The longest tenured coach in the NHL and only coach in Nashville Predators franchise history, Barry Trotz is regarded as one of the top bench bosses in the game today. He has been a finalist for the Jack Adams Award as the NHL’s top coach twice in the last four seasons (2010 and 2011), while finishing in the Top Five on four other occasions since 2006. Since Trotz was hired on Aug. 6, 1997, there have been more than 175 coaching changes involving the League’s other 29 teams.
In his 15 seasons and 16 years as the Predators’ coach, Trotz has put himself among some legendary names, ranking third all-time in both games coached (1,114) and wins (519) with a single franchise. He also ranked 15th on the NHL’s all-time coaching victories list, and fourth among active coaches behind only Joel Quenneville (Chicago), Ken Hitchcock (St. Louis) and Lindy Ruff (Dallas). Additionally, he is one of just six coaches in all four major North American sports leagues to have coached or managed each of a team’s first 15 seasons of existence (MLB: Connie Mack (50, Oakland); NFL: Curly Lambeau (29, Green Bay), Tom Landry (29, Dallas), Hank Stram (15, Kansas City), Paul Brown (15, Cleveland)), and one of just four coaches in expansion-team history (among the four major sports) to have a record better than .500.

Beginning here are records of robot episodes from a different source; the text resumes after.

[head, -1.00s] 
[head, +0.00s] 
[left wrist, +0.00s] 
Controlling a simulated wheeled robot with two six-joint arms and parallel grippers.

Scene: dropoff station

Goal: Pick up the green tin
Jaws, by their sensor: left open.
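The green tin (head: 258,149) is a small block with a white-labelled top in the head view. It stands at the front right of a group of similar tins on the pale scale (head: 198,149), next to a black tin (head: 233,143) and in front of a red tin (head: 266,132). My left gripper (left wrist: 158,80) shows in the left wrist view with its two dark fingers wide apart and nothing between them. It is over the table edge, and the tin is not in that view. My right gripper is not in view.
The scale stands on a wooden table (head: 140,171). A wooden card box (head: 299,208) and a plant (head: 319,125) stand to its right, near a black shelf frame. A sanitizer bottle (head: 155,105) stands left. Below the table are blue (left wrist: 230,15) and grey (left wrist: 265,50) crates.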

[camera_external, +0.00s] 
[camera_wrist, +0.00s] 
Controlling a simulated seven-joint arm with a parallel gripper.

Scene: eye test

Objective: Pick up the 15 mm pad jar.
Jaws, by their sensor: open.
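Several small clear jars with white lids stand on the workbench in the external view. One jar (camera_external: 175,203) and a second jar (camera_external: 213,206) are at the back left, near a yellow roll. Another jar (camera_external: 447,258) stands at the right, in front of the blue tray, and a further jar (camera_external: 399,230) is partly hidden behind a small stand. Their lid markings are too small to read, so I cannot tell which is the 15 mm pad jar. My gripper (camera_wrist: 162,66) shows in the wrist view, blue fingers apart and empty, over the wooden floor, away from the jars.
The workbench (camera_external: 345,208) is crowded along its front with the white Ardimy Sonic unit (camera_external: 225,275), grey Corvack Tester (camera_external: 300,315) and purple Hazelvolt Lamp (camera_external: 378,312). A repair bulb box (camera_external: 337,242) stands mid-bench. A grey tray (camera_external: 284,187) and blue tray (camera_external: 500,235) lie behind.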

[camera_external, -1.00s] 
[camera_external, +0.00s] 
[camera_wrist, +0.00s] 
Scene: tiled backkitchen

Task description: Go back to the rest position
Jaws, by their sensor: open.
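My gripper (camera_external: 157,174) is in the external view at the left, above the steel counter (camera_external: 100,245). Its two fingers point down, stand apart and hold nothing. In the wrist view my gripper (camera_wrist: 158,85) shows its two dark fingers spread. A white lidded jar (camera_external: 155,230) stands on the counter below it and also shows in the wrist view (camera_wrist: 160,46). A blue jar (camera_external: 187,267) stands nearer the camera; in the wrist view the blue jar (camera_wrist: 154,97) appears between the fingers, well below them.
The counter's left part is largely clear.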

Trotz is one of just two coaches to lead the same team to the play¬offs at least seven times in the last nine seasons, and has averaged nearly 45 wins and 99 points in each of the last eight full seasons (91 in 2003-04, 106 in 2005-06, 110 in 2006-07, 91 in 2007-08, 88 in 2008-09, 100 in 2009-10, 99 in 2010-11 and 104 in 2011-12). The Predators also boast the League’s sixth highest win total (336) and fourth-most home victories (192) in the League since the start of the 2005-06 season.

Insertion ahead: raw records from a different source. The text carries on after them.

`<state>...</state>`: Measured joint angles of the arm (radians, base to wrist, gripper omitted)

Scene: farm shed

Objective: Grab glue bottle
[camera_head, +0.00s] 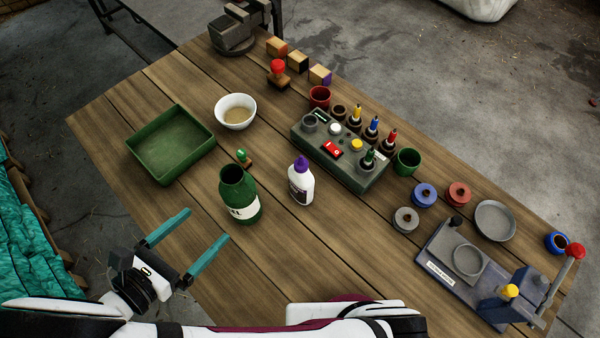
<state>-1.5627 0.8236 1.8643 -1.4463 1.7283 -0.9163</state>
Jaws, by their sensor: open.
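The glue bottle (301,184) is white with a purple cap and a dark label. It stands upright near the middle of the wooden table (290,245). My gripper (189,238) has two teal fingers spread apart with nothing between them. It is at the front left of the table, to the left of and nearer than the glue bottle. A green bottle (239,196) with a pale label stands between my gripper and the glue bottle.
A small green-topped stamp (243,158) stands behind the green bottle. A green tray (170,145) and a white bowl (235,111) are further left. A control box (340,150) is right of the glue bottle. Bare wood lies in front of the glue bottle.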

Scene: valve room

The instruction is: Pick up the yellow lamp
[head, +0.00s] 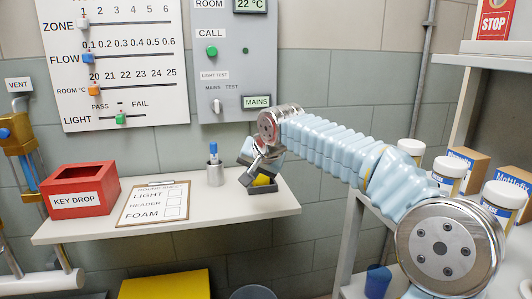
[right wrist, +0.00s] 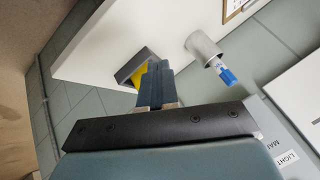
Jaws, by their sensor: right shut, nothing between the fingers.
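The yellow lamp (head: 263,181) sits in a dark grey holder (head: 280,188) at the right end of the white shelf, partly hidden by my right gripper (head: 257,170). In the right wrist view only a yellow patch of the lamp (right wrist: 139,77) shows, between the holder's wall (right wrist: 134,63) and my fingers. My right gripper (right wrist: 157,68) is shut and empty, its fingertips close beside the lamp. I cannot tell whether they touch it. My left gripper is in neither view.
On the white shelf (head: 215,214) stand a grey cup (head: 215,175) with a blue-topped pen, a clipboard (head: 155,204) and a red key drop box (head: 80,190). Wall panels rise behind. White jars and cartons (head: 466,166) stand on a rack at the right.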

Trotz’s modus operandi is using an aggressive system based on strong forechecking and sound defense to direct a hard-working group to the playoffs on an annual basis. After becoming the only Western Conference team to advance to the second round of the Stanley Cup Playoffs back-to-back seasons in 2011 and 2012, Trotz faced a season of transition during the abridged 2012-13 campaign, seeing eight rookies and three other newcomers implemented into the lineup. In 2013-14, Trotz will look to get back to the “Predator way” with an ideal blend of youth and veterans, as well as grit and offensive ability. Trotz’s system has seen the Predators finish among the Top 10 in penalty killing rankings six times in the last eight seasons, and in the League’s top half in goals-against average seven times in the last eight years. The Predators are annually among the NHL’s most disciplined as well, ranking among the Top Five in fewest penalty minutes five straight seasons, finishing first in the category in 2009-10 and 2011-12.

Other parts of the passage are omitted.